Por otra parte, al ver que los cuerpos no se mueven por sí mismos más que cuando están animados, decía que la propiedad de moverse por sí mismos compete a los cuerpos en cuanto participan del alma; puesto que aquellos cuerpos que carecen de esta participación, no se mueven más que cuando otro los mueve. Por lo cual sostenía que propio de las almas es moverse a sí mismas y por sí mismas.

Así pues, bajo el orden de las almas ponía el orden de los cuerpos’, pero de modo que el supremo de los cuerpos, esto es, el primer cielo, que detenta el primer movimiento, participa su moción del alma suprema, y así sucesivamente hasta el ínfimo de los cuerpos celestes.

Debajo de éstos todavía situaban los Platónicos otros cuerpos inmortales, que participan perpetuamente de las almas, a saber, los aéreos o etéreos. Entre éstos situaban algunos completamente exentos de la corporeidad terrena, y decían que eran los cuerpos de los demonios. Otros, en cambio, los consideraban imbuidos de corporeidad terrena, y éstos eran los vinculados a las almas de los hombres. Pero no sostenían que sea este cuerpo terreno que palpamos y vemos el que participe inmediatamente del alma, sino que eso compete a otro cuerpo animado interior, incorruptible y perpetuo, como también lo es la propia alma. De tal manera que el alma, con su cuerpo perpetuo e invisible, se encuentra en este cuerpo más tosco, no como la forma en la materia, sino como el piloto en la nave.

Y, como sostenían que de los hombres algunos son buenos y otros malos, lo mismo decían de los demonios. Pero las almas celestes, los entendimientos separados y los dioses, a todos los consideraban buenos.

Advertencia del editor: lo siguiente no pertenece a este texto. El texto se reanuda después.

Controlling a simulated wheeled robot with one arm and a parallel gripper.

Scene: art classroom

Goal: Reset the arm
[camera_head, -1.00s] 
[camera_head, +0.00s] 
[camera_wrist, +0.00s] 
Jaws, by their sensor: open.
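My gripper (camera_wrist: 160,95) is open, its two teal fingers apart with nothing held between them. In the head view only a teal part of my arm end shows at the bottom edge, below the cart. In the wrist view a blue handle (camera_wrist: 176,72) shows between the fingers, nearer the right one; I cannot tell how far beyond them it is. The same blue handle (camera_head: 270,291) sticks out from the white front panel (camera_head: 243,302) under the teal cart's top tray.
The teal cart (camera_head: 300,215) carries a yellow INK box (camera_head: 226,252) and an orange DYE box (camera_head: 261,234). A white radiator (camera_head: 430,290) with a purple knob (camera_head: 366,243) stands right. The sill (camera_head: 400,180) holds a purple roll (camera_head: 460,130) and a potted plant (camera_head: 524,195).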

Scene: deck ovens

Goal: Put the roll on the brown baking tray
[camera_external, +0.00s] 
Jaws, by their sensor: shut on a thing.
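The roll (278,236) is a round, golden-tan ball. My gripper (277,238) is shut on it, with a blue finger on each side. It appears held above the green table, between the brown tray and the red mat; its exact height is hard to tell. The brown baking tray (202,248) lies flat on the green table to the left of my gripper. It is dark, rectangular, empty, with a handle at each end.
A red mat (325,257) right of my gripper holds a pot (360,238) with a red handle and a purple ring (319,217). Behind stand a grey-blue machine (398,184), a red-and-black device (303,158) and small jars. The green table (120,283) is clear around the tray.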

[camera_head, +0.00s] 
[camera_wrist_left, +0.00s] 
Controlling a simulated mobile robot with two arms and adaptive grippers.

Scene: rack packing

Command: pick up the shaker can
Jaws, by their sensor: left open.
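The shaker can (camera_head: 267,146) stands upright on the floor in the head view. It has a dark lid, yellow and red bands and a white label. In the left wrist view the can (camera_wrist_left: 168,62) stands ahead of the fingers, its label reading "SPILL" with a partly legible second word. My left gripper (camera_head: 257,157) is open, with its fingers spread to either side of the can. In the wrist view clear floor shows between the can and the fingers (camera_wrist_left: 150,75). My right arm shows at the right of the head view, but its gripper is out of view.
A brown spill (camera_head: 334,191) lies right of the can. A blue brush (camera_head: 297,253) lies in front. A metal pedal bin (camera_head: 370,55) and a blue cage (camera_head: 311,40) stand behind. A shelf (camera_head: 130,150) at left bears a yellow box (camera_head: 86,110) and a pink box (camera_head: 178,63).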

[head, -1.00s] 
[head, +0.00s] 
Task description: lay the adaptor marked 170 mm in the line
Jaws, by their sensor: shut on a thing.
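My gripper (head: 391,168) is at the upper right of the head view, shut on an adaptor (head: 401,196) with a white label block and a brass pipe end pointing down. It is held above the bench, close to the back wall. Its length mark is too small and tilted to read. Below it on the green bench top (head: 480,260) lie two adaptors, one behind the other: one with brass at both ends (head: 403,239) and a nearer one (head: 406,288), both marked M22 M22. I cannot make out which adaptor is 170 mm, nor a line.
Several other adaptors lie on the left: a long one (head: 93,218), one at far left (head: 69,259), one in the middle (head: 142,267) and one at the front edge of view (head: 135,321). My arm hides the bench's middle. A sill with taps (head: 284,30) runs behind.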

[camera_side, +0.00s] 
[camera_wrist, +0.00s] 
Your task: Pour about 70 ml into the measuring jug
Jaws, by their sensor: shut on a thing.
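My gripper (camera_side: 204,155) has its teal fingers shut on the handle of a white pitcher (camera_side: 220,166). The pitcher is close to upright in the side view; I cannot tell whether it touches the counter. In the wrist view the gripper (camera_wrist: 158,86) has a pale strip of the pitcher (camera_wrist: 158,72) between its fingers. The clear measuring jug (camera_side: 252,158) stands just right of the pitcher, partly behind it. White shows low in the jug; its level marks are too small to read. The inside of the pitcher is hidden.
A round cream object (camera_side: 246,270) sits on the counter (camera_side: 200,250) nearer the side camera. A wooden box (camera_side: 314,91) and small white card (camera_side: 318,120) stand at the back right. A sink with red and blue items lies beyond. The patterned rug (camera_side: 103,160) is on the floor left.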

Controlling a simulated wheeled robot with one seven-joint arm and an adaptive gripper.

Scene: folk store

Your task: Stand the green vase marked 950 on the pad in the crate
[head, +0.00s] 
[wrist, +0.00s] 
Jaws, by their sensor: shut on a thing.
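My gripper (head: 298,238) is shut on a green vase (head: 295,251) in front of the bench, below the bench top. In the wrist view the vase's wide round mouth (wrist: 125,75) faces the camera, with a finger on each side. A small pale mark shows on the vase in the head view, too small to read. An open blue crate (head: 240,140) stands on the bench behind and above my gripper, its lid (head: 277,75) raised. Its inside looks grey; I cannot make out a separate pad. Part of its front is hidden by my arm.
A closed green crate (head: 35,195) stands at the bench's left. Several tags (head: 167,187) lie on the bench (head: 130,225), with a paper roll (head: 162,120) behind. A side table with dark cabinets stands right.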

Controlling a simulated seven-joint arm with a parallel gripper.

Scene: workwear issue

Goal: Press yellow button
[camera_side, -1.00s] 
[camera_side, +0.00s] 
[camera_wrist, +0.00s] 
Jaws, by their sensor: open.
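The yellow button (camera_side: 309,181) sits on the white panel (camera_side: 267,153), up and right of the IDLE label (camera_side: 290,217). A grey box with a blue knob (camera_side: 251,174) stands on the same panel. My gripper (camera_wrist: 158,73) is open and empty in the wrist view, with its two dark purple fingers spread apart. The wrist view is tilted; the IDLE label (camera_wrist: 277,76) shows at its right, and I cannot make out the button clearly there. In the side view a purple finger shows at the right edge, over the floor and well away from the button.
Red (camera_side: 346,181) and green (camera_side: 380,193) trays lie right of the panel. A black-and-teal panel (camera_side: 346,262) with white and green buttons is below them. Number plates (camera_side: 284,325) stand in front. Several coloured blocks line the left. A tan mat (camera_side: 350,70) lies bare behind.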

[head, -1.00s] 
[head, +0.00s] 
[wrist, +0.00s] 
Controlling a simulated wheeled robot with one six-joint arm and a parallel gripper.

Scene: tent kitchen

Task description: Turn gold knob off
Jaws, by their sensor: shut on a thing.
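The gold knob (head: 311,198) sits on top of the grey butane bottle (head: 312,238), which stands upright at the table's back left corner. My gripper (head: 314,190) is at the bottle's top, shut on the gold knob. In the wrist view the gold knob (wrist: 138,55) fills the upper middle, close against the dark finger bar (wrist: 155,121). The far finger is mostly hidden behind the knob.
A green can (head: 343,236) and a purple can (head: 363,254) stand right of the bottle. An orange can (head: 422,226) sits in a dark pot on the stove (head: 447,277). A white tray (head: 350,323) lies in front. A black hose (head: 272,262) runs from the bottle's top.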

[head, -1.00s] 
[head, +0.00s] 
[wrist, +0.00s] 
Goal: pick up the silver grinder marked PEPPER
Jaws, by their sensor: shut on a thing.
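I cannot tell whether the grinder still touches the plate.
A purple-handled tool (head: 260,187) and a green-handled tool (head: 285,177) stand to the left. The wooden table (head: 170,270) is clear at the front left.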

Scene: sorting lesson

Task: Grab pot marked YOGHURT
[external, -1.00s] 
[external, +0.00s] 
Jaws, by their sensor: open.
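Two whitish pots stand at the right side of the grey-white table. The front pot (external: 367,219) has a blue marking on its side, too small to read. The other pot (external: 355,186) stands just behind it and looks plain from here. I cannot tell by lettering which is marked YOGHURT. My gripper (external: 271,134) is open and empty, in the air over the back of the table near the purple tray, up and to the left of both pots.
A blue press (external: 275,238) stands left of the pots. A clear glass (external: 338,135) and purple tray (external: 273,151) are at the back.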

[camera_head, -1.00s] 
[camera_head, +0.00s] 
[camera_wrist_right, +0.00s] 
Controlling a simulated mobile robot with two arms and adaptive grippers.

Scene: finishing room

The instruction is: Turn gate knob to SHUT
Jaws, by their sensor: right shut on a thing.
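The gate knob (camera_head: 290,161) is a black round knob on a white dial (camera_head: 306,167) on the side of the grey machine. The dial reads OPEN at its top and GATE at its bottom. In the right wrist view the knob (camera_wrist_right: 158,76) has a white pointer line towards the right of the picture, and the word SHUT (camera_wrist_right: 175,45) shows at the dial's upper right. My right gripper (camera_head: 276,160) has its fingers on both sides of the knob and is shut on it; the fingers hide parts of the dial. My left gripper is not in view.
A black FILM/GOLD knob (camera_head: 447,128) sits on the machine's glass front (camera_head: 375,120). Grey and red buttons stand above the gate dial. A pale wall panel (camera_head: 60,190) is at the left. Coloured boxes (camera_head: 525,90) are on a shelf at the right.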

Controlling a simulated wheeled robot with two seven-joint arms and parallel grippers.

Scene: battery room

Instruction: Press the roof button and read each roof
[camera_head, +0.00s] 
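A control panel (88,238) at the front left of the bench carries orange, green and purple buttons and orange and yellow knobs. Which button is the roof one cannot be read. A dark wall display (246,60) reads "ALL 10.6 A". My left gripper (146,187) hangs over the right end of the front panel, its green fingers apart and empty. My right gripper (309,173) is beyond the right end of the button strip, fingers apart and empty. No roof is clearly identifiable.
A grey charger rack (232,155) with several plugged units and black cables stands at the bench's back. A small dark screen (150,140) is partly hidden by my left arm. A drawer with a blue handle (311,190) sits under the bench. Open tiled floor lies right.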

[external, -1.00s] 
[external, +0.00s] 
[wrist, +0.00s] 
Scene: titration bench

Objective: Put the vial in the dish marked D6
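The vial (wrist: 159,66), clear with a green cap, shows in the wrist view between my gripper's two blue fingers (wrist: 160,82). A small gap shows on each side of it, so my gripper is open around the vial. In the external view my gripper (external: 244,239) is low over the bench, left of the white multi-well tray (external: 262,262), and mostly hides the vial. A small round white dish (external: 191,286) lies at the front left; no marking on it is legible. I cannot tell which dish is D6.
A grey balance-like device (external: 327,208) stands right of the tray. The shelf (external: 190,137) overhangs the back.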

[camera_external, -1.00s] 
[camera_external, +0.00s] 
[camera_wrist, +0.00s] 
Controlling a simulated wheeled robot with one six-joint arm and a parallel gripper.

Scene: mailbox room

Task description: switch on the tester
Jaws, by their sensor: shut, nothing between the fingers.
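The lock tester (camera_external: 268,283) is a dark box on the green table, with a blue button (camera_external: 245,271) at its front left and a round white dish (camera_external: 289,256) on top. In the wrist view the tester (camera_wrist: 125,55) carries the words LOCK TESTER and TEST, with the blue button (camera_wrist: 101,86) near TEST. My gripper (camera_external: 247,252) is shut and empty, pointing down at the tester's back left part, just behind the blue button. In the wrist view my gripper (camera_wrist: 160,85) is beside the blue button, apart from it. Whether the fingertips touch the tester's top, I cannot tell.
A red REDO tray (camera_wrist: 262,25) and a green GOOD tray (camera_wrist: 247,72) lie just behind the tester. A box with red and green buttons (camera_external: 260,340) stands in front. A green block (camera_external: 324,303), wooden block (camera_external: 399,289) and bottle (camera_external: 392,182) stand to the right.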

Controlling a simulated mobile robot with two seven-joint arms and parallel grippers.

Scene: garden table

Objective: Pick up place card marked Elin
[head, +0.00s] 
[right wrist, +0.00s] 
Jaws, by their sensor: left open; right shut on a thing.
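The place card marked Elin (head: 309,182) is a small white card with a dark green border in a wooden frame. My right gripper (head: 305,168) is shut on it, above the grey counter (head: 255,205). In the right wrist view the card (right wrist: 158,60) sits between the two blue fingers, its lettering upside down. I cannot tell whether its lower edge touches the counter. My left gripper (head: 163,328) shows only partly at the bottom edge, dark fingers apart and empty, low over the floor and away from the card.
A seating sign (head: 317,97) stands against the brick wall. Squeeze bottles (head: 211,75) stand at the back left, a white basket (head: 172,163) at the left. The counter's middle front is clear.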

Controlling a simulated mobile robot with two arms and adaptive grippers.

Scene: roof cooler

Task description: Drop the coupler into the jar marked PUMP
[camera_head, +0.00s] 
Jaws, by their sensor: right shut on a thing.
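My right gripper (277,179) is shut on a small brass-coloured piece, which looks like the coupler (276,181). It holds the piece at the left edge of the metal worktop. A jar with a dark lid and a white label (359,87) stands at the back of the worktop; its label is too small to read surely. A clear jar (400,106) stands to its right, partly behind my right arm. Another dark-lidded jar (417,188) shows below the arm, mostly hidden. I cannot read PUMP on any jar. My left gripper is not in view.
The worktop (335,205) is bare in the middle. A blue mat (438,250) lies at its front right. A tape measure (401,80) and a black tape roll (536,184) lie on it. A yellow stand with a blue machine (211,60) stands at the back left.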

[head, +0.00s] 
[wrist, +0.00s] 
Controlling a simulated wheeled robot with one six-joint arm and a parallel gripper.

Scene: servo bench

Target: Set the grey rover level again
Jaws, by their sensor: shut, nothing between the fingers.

De donde resulta que entre nosotros y el sumo dios situaban cuatro órdenes: el de los dioses segundos, el de los entendimientos separados, el de las almas celestes, y el de los demonios buenos o malos. Y todos estos órdenes intermedios, si se dieran de verdad, serían lo que nosotros conocemos con el nombre de ángeles. Pues también los demonios son llamados ángeles por la Sagrada Escritura; y tal como afirma San Agustín en el Enchiridion, las mismas almas de los cuerpos celestes –en el supuesto de que estén animados– habría que contarlas también entre los ángeles.